What you are asked to do
Copy out exactly the lines from the first line of the material below through the line containing "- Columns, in", and nothing beyond them.

++++ Dataset excerpt

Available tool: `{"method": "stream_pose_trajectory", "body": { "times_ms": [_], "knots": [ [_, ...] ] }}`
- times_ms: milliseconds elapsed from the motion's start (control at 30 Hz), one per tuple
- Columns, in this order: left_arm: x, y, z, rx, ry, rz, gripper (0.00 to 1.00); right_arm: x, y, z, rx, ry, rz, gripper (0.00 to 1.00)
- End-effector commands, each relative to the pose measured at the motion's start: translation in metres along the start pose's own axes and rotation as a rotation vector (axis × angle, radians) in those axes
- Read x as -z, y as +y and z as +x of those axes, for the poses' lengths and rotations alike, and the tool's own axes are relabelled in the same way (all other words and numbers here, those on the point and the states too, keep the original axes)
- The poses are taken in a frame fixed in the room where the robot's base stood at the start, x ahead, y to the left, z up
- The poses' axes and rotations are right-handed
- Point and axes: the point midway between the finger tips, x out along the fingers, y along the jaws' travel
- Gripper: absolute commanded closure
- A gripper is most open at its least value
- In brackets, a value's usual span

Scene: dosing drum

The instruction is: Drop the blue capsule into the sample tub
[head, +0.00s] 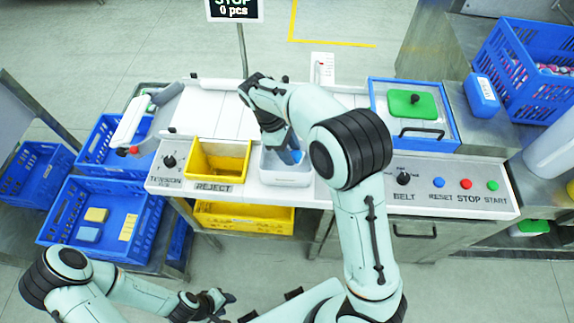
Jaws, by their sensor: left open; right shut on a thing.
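The sample tub (287,179) is a pale, translucent box on the white counter, just right of the yellow reject bin. My right gripper (284,150) points down over the tub and is shut on the blue capsule (297,156). Only a blue part of the capsule shows, at the tub's opening; the gripper hides the rest. Whether the capsule touches the tub cannot be told. My left gripper (226,299) is open and empty, low in the picture, in front of the counter and away from the tub.
The yellow reject bin (217,176) stands close to the tub's left. A blue-framed box with a green lid (412,104) is to the right. Control knobs and buttons line the front panel (440,203). Blue crates (82,243) stand at the left.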

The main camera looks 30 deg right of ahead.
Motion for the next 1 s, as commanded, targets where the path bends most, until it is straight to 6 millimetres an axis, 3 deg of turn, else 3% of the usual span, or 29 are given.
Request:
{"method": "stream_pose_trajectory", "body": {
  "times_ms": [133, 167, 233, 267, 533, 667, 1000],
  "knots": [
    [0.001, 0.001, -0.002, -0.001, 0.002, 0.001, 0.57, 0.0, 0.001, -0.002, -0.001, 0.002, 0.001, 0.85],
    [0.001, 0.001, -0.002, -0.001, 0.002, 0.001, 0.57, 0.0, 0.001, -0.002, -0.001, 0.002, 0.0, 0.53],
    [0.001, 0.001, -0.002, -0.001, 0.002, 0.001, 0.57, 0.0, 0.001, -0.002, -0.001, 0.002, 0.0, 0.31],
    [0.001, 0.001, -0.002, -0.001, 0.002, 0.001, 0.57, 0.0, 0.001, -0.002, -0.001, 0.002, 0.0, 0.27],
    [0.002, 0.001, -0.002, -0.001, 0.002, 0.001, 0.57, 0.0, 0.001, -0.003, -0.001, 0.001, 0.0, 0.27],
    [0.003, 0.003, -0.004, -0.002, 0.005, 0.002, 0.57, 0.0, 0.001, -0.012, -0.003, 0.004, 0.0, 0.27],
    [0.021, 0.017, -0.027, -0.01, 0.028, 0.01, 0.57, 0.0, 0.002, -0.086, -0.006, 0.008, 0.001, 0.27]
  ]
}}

++++++++

Reply to the task
Available tool: `{"method": "stream_pose_trajectory", "body": { "times_ms": [_], "knots": [ [_, ...] ] }}`
- times_ms: milliseconds elapsed from the motion's start (control at 30 Hz), one per tuple
- Columns, in this order: left_arm: x, y, z, rx, ry, rz, gripper (0.00 to 1.00); right_arm: x, y, z, rx, ry, rz, gripper (0.00 to 1.00)

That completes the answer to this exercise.